Das Verfahren ist durch das Ende des Räumungsverkaufes am 27. 11.1999 in der Hauptsache erledigt, weil der Antrag bis zu diesem Zeitpunkt zulässig und begründet war und die Beschwerde aus diesem Grunde hätte Erfolg haben müssen. Die Erledigung ist auf den Antrag des Antragstellers festzustellen. Dessen Erledigungserklärung im Schriftsatz vom 2.12.1999 ist für den eingetretenen Fall der Einseitigkeit als entsprechender Feststellungsantrag auszulegen, die darin liegende Antragsänderung ist zulässig.

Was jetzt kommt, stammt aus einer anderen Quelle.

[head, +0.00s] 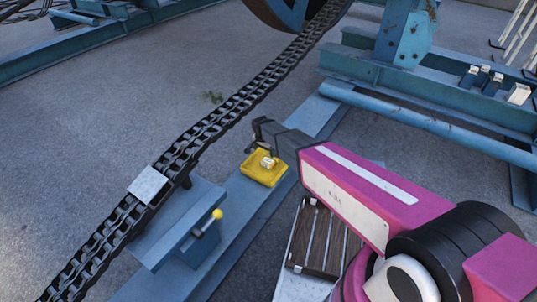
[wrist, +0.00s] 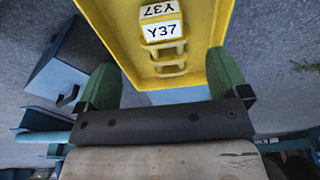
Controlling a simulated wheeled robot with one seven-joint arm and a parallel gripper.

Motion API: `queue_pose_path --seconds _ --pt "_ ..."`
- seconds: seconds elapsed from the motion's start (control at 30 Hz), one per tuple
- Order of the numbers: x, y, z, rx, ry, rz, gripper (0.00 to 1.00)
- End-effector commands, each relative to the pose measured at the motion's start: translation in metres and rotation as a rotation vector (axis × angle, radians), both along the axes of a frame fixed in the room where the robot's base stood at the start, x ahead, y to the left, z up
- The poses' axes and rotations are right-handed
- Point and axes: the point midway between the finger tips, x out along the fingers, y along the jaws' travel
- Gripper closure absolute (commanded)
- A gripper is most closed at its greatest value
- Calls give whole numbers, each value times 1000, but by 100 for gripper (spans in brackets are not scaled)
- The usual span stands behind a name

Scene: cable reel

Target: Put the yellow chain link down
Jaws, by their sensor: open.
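A yellow tray (head: 256,175) lies on the blue beam in the head view. It fills the upper middle of the wrist view (wrist: 212,30). The yellow chain link (wrist: 170,52) with a white Y37 label lies inside the tray. In the head view it is a small pale and yellow shape (head: 267,162). My gripper (wrist: 164,80) has its green fingers wide apart, with nothing between them touching either finger that I can see. In the head view my gripper (head: 257,140) is over the tray's far edge, and its fingertips are partly hidden.
A heavy black chain (head: 215,122) runs diagonally up to a large reel (head: 285,15). A blue bracket with a yellow-knobbed lever (head: 216,214) stands left of the tray. A slatted wooden crate (head: 318,238) is below my arm. Blue framework (head: 440,90) fills the upper right.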

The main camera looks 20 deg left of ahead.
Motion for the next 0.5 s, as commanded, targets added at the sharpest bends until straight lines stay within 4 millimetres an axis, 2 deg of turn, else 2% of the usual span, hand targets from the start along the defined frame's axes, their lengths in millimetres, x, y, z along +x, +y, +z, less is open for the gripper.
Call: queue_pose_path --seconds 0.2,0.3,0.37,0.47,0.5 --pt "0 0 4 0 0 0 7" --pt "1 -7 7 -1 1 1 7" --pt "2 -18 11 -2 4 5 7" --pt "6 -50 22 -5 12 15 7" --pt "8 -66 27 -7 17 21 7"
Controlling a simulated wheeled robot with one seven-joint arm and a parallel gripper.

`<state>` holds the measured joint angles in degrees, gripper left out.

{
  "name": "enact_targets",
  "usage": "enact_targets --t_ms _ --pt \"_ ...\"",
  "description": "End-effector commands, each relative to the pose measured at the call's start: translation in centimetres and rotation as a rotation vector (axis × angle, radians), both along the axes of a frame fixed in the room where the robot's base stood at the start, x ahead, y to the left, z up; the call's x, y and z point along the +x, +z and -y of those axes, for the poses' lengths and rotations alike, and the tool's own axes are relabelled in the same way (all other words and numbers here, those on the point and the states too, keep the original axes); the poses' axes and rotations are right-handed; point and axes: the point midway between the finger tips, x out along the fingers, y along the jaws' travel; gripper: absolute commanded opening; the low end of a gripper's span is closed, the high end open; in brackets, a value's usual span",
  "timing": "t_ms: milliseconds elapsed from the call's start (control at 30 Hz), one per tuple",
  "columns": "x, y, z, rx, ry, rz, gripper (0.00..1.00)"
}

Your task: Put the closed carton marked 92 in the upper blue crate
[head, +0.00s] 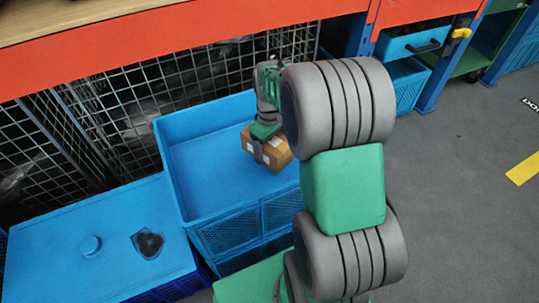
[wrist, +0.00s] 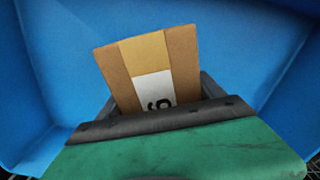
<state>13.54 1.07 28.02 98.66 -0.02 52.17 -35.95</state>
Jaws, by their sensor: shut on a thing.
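A closed brown carton (head: 275,154) with tape and white labels is held inside the opening of the upper blue crate (head: 206,205). In the wrist view the carton (wrist: 184,62) shows a tan tape strip and a white label, with part of a number, a 9 or a 6; the rest is hidden. My gripper (head: 264,150) is shut on the carton, pointing down into the crate. The blue crate wall and floor (wrist: 60,75) surround it in the wrist view. I cannot tell whether the carton touches the crate floor.
The upper crate stands on another blue crate (head: 255,255). A blue lidded tank (head: 60,255) with a round cap and a dark hole is at the left. Wire mesh (head: 120,110) and an orange-edged bench (head: 180,41) stand behind. Grey floor (head: 450,180) is open at right.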

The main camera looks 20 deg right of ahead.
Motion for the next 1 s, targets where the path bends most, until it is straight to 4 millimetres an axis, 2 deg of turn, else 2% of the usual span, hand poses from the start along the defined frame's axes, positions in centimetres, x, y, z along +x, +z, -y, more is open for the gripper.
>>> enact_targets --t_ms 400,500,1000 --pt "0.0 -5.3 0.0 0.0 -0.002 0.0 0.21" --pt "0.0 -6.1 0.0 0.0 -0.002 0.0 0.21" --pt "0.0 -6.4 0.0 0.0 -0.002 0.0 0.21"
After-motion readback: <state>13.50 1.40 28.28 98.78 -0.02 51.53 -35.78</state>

Auf die Beschwerde hätte die begehrte einstweilige Verfügung vorbehaltlich der Beendigung des Räumungverkaufes am 27.11.1999 erlassen werden müssen. Denn der Antragsteller hatte die Voraussetzungen eines Unterlassungsanspruches aus § 8 Abs.6 Ziff.1 UWG glaubhaft gemacht.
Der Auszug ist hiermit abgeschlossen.